Do You Wanna Drive 85?

March 28th, 2012 by Farhan Naqvi in Personal Injury

Back in the mid-20th century, Nevada, like many other states, didn’t have posted speed limits. The law only stated that drivers stay at what the statute called a "safe and sane" speed. So as long as drivers in Las Vegas weren’t getting into auto accidents or acting treacherous or crazy, they couldn’t be pulled over for speeding by sheriff’s deputies that looked remarkably like Dennis Quaid.

But the federal government passed a law in the mid-1970s that restricted highway funds to states which didn’t institute a 55 mile-per-hour maximum speed limit. That law was so well-respected and revered by Americans that it was gutted in 1987 and then axed altogether in 1995.

Since then, many states have upped their maximum speed limits to 75 mph or higher.

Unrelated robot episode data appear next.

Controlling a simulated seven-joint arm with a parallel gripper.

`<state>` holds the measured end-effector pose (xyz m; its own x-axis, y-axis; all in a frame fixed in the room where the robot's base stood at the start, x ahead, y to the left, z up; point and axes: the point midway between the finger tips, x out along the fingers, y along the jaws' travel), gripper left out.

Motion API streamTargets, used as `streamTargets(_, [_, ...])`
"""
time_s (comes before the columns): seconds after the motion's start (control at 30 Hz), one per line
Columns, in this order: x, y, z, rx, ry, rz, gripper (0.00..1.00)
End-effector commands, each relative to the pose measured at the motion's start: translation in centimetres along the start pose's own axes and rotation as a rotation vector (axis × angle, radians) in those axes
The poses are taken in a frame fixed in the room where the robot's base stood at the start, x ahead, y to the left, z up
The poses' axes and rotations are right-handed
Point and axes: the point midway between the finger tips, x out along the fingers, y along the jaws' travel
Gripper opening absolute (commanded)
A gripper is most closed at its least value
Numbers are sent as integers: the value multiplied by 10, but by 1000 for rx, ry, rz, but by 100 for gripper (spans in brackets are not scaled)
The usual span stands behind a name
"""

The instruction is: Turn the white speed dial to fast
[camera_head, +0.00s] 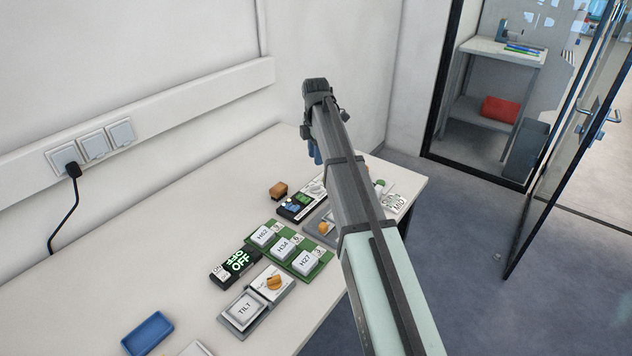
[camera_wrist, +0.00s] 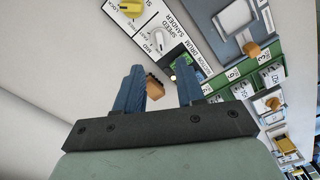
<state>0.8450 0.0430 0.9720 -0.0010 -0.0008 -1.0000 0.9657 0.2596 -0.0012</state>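The white speed dial (camera_wrist: 157,42) shows in the wrist view on a white panel lettered SPEED SANDER DRUM, with MID and FAST marked beside it. I cannot tell clearly which mark it points to. My gripper (camera_wrist: 160,65) is open, with its two blue fingers apart and nothing held between them. The dial lies beyond the fingertips in this view, apart from them. In the head view a blue finger of my gripper (camera_head: 316,152) shows above the back of the table; my arm hides part of the panels beneath it, and I cannot make out the white dial there.
A yellow dial (camera_wrist: 131,8) is near the white one. A brown block (camera_head: 278,190) sits on the table (camera_head: 180,225). A green board (camera_head: 290,251) with several labelled keys, an OFF display (camera_head: 238,262), a TILT switch (camera_head: 245,309) and a blue tray (camera_head: 147,333) are nearer.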

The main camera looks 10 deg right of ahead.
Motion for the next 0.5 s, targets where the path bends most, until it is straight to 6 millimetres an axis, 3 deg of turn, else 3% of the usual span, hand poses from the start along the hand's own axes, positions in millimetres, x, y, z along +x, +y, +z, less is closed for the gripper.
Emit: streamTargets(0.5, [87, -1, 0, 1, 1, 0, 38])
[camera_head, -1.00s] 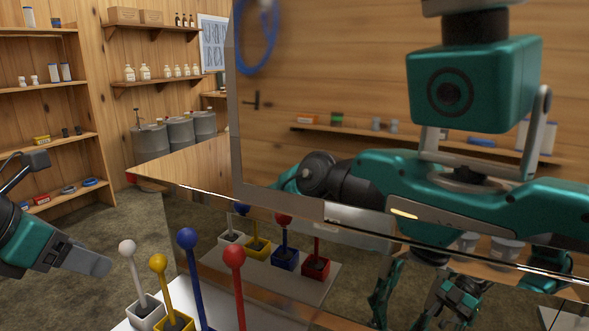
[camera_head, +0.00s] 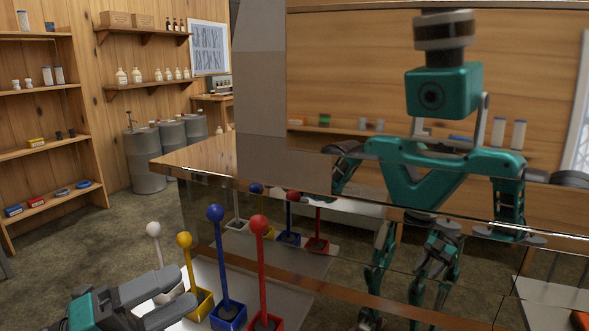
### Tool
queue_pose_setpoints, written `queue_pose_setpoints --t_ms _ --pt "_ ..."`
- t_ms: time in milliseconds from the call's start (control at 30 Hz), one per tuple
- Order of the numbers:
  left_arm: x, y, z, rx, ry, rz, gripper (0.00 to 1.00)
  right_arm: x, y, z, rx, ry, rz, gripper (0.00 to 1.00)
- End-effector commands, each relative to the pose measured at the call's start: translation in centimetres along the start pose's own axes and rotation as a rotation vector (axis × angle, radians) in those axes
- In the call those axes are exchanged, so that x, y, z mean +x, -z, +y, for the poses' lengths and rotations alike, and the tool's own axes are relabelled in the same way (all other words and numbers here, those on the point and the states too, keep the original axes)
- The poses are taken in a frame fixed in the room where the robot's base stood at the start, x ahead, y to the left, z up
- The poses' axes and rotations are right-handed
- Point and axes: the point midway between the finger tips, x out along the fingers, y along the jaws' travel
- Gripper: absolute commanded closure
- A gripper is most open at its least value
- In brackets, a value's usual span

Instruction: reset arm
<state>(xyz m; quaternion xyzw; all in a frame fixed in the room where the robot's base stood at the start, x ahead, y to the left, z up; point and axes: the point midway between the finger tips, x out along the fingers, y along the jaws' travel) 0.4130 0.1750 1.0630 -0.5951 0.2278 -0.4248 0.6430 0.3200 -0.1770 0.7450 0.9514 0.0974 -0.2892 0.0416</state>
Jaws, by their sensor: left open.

And soon, Nevada drivers may be permitted to drive at speeds as high as 85 miles per hour if a bill submitted by Republican state senator Don Gustavson of Sparks becomes law. Senate Bill 191 would only allow this to occur if the Nevada Department of Transportation determines that such a speed in safe on a particular stretch of road.

So now, you’re probably thinking, Great. If the speed limit is raised to 85, then what it really means is that people will drive 90 or 95.

Not necessarily. The neighboring state of Utah recently jacked up its maximum speed limit to 80 miles per hour. Cynics though that the average speed would be around 90 mph, but studies have revealed that it only inched up to 85 from 83 (when the speed limits were 75 mph).

Here’s the best part: Gustavson provided his reasoning for the bill to the Las Vegas Review-Journal. Did it have anything to do with freeing up arbitrary restrictions on Nevada citizens? Not exactly.

Gustavson said, "Some legislators have expressed to me what a long lonely drive it is from Las Vegas to the state Capitol. Passage of this legislation could make them less lonely.”

Oh, so the law is intended to make politicians more comfortable. Frankly, that’s a more believable explanation.